**GOAL**
Show each line from the listing that includes the word "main".

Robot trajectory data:
################
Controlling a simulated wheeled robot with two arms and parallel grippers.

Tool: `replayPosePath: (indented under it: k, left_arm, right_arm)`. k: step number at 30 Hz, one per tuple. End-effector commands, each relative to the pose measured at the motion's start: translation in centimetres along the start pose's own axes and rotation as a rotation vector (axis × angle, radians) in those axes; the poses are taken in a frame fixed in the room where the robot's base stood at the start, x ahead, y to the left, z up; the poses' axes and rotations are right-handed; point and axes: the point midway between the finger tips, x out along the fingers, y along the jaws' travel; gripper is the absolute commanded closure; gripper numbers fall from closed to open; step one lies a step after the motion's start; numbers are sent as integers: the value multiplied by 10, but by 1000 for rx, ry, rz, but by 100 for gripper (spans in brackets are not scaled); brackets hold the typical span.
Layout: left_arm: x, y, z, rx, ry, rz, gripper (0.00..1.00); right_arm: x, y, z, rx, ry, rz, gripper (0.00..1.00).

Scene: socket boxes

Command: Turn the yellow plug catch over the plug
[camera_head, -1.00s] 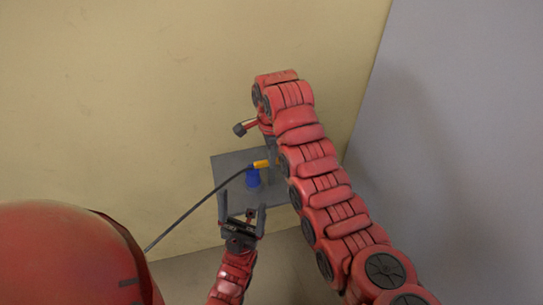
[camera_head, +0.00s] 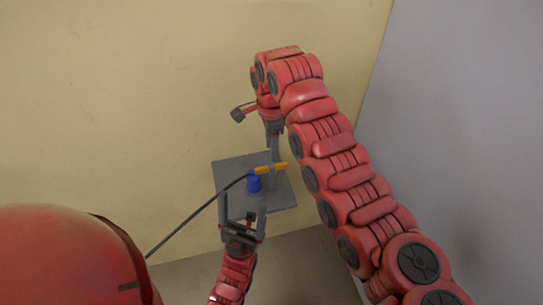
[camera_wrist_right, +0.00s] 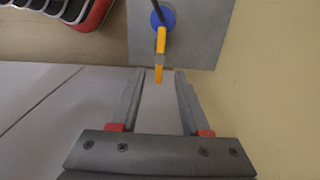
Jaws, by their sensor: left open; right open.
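The yellow plug catch (camera_head: 270,169) is a short bar at the grey socket box (camera_head: 284,196), beside the blue plug part (camera_head: 254,184) where a dark cable ends. In the right wrist view the catch (camera_wrist_right: 160,42) runs down from the blue part (camera_wrist_right: 168,19), with a grey piece across it. My right gripper (camera_head: 275,157) is open and points down at the catch. In its wrist view the catch's lower end appears between the fingertips (camera_wrist_right: 159,73); contact cannot be told. My left gripper (camera_head: 243,197) is open and empty, in front of the box and below the blue part.
The dark cable (camera_head: 197,212) runs from the blue part down to the left. A yellowish wall (camera_head: 130,90) stands behind the box and a grey wall (camera_head: 460,120) at the right. Floor (camera_head: 300,270) shows below the box.

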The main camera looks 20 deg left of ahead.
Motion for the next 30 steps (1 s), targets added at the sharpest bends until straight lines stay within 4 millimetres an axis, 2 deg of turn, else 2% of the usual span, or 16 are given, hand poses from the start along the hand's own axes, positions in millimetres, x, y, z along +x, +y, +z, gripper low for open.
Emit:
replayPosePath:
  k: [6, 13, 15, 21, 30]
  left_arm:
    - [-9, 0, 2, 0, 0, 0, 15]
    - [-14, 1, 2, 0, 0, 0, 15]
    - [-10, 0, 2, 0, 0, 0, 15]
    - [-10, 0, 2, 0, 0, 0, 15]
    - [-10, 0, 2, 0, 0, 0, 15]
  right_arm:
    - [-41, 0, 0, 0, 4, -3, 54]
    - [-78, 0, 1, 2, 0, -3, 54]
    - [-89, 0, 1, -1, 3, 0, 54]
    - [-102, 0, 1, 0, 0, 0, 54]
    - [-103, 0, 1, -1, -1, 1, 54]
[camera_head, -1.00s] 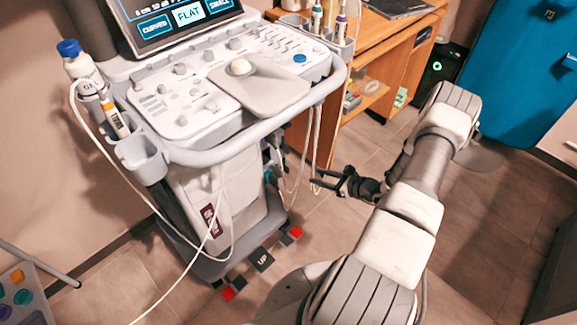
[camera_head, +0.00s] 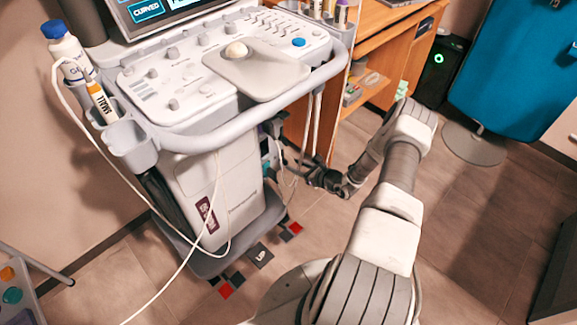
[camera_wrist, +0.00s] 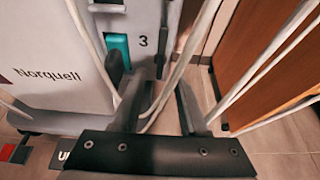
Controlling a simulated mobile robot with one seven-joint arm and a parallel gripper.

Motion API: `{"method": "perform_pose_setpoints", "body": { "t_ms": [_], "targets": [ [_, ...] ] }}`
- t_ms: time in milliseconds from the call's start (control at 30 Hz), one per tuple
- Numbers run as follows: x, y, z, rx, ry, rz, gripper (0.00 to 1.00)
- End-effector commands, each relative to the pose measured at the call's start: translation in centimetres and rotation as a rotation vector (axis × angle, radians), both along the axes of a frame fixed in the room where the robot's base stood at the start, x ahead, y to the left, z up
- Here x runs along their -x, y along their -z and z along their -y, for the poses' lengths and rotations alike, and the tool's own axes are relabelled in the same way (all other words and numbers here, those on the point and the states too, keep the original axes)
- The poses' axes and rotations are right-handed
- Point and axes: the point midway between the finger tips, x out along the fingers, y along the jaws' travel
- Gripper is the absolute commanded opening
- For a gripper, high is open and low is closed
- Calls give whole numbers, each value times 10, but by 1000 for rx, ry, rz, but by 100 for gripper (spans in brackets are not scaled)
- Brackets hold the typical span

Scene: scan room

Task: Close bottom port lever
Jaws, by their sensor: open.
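The port panel (camera_wrist: 147,22) is on the side of the ultrasound cart, at the top of the wrist view. It carries a teal port (camera_wrist: 118,48) and the number 3. The left finger is just below the lever and number; contact cannot be told. In the head view, my gripper (camera_head: 298,168) is beside the cart's right side, and the ports are mostly hidden.
White cables (camera_wrist: 188,55) hang in front of the panel and close to the fingers. The wooden desk (camera_wrist: 262,50) stands to the right. The cart's handle (camera_head: 255,108) overhangs above. Floor tiles marked UP (camera_head: 260,255) lie by the cart's base.

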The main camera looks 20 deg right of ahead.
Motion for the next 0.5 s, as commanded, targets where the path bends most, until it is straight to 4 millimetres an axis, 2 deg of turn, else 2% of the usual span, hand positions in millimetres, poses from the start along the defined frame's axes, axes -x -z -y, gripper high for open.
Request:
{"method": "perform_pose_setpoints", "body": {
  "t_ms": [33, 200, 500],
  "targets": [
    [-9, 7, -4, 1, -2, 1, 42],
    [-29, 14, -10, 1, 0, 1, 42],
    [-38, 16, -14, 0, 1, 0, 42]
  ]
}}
################
**FINISHED TASK**
The main camera looks 20 deg left of ahead.
The main camera looks 20 deg right of ahead.

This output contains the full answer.